Der Autor arbeitet dabei mit kurzen Charakter-Stories, Tabellen für eine gelungene Gesprächsführung, grau hinterlegten Vorschlagsboxen oder gestrichelten Kästchen für die Empfehlungen an Supervisoren oder Vorgesetzten. Auch hier ein munteres Durcheinander, das zwar jede Seite des Buches lebendig erscheinen lässt, aber der Übersichtlichkeit auch optisch keinen Dienst erweist.

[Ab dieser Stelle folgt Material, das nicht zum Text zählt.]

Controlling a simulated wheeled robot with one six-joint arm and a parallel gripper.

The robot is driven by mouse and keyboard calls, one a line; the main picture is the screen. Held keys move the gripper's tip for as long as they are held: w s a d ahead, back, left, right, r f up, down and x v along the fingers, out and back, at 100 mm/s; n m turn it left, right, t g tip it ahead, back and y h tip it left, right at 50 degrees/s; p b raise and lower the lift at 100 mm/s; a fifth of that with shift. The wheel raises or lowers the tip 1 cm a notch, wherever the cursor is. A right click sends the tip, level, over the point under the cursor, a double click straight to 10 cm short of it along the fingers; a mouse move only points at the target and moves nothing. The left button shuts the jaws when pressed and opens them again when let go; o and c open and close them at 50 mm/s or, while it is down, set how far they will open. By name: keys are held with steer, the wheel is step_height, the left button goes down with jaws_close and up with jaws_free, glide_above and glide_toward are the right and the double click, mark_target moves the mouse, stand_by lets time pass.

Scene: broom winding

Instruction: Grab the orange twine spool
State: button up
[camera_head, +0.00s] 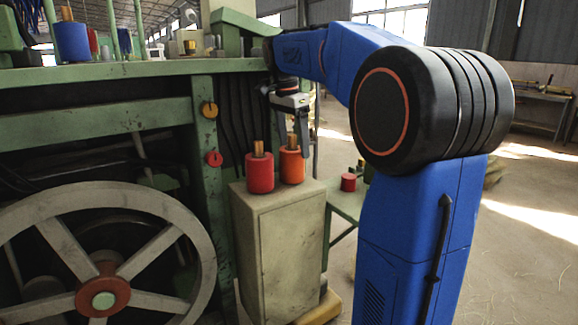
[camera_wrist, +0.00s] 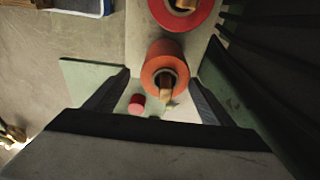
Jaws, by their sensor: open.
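The orange twine spool (camera_head: 292,167) stands upright on a pale cabinet (camera_head: 277,240), with a wooden core sticking out of its top. A red twine spool (camera_head: 260,174) stands just left of it. In the wrist view the orange spool (camera_wrist: 165,70) shows from above, ahead of and between the fingers, and the red spool (camera_wrist: 184,10) is beyond it. My gripper (camera_head: 293,135) points down at the orange spool, with its fingers near the top. It is open, and its fingers (camera_wrist: 153,88) show on either side. Whether they touch the spool I cannot tell.
A green machine (camera_head: 100,120) with a large spoked wheel (camera_head: 100,255) stands left of the cabinet. A small red spool (camera_head: 348,182) sits on a low green table (camera_head: 345,203) to the right. Dark cables hang behind the spools. A blue spool (camera_head: 71,41) stands on the machine top.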

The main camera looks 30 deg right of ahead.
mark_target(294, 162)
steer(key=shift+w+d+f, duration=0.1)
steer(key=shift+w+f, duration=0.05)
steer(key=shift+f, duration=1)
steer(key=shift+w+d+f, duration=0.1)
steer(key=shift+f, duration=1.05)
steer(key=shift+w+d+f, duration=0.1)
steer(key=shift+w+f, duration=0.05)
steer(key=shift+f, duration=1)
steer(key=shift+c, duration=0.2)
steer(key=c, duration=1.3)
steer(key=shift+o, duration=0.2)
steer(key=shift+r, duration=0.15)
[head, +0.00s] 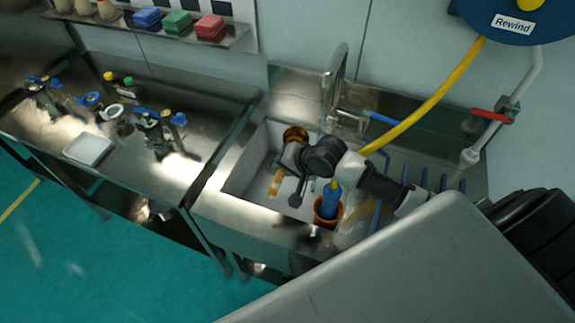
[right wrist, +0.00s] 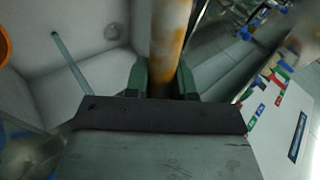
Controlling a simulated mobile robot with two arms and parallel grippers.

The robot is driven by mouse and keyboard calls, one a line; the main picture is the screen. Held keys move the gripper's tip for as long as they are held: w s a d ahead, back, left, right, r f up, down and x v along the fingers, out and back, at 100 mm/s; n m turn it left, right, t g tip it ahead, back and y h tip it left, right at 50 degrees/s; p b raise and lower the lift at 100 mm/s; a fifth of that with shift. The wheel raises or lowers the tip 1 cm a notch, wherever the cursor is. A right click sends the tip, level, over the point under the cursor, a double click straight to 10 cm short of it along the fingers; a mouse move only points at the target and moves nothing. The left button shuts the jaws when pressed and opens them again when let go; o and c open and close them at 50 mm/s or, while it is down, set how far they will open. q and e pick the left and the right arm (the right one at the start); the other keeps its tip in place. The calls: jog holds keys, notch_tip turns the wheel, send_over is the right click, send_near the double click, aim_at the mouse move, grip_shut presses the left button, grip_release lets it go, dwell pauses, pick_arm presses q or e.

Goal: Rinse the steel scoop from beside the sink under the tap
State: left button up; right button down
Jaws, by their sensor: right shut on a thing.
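My right gripper (head: 287,165) is over the white sink basin (head: 240,180), below and left of the tap (head: 338,65). In the right wrist view its green fingers (right wrist: 162,78) are shut on a pale shaft with orange-brown stains, which I take for the steel scoop's handle (right wrist: 170,35). In the head view an orange-brown round part of the scoop (head: 295,134) shows above the gripper and an orange length (head: 275,183) below it. My wrist hides the middle. No water stream is discernible. My left gripper is out of view.
An orange cup (head: 328,218) with a blue-handled thing (head: 330,198) stands at the basin's right front. A yellow hose (head: 430,100) hangs from a blue reel (head: 520,20). The left bench holds valves (head: 160,130) and a white tray (head: 88,149). Blue rack bars (head: 405,175) stand right.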

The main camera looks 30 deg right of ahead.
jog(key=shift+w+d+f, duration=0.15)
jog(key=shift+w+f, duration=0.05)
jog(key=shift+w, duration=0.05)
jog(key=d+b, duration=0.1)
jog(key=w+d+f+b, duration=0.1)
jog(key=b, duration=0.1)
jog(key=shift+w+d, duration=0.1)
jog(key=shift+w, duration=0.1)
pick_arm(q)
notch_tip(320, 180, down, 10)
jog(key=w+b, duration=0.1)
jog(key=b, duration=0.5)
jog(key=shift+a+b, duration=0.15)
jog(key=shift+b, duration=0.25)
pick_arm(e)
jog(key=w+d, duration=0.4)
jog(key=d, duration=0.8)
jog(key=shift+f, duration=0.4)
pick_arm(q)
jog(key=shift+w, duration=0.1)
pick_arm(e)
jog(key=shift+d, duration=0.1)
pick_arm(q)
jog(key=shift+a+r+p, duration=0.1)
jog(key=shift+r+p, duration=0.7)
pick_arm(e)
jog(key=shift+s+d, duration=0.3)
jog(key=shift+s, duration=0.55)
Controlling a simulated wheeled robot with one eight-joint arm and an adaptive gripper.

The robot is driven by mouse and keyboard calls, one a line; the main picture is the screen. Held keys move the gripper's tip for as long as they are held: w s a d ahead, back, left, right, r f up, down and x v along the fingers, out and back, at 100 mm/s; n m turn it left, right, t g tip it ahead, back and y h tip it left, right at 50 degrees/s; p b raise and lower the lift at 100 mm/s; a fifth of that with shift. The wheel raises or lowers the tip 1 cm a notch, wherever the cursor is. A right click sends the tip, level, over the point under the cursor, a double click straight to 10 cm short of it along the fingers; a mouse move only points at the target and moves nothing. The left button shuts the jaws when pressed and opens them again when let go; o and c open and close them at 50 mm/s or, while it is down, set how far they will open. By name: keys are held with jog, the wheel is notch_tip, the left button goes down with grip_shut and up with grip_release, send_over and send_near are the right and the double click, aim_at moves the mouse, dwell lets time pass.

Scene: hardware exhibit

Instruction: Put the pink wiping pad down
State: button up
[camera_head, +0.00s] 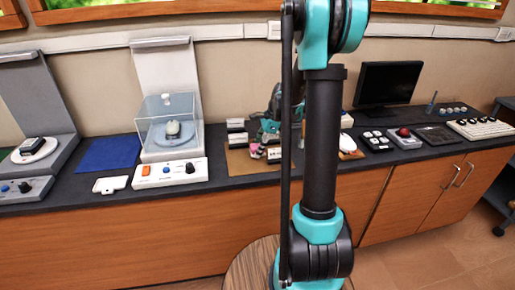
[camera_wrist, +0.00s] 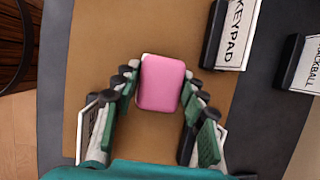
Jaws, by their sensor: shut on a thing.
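The pink wiping pad (camera_wrist: 161,83) is between the fingertips of my gripper (camera_wrist: 160,88) in the wrist view. My gripper is shut on it, with dark fingertip pads at its left and right sides. Below it is a tan board (camera_wrist: 95,50) on the dark counter. In the head view the pad (camera_head: 255,149) shows small and pink above the tan board (camera_head: 238,163), near my gripper (camera_head: 263,148). I cannot tell whether the pad touches the board.
A KEYPAD label block (camera_wrist: 233,32) and a TRACKBALL label block (camera_wrist: 304,65) stand right of the pad.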

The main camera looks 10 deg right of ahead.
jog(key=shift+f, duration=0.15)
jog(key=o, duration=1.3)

In einem der Schlusskapitel „Leitung und Team“ finden dann letztlich auch Grafiken ihren Platz: Zeichnungen von älteren, männlichen Vorgesetzten mit Haarkranz bspw. in ihrer Stellung zu ihren (wieder männlichen) Stellvertretern oder im Bild des (wieder männlichen) Chefs als Schäfer einer Herde… Frauen werden in den Bebilderungen als kleinere, stets Rock oder Kleid tragende Figuren gezeichnet, die ‚natürlich‘ nur die Ebene der Mitarbeitenden repräsentieren. Das generische Maskulinum wird damit stumpf-stereotyp bebildert. Liegt das am Alter des Autors – geboren 1954, selbst ein old white man?
Fazit: Wie viel Brauchbares in den Empfehlungen von Franz Will steckt, vermag ich abschließend nicht zu beurteilen. Ich hatte nur bei wenigen Sätzen das Gefühl, dass ich sie unterstreichen möchte, weil sie gut, prägnant, neu, wichtig sind. Wer aber eine breit gedachte und sehr konkrete Handlungsanleitung für Konfliktdummies und kleine Psychogramme zu möglichen Konflikttypen möchte, kann hier sicherlich etwas für die eigene Praxis abgreifen. Für mich persönlich gilt leider in Summe zu Inhalt und Struktur: nicht meine Nilpferde, nicht mein Zirkus.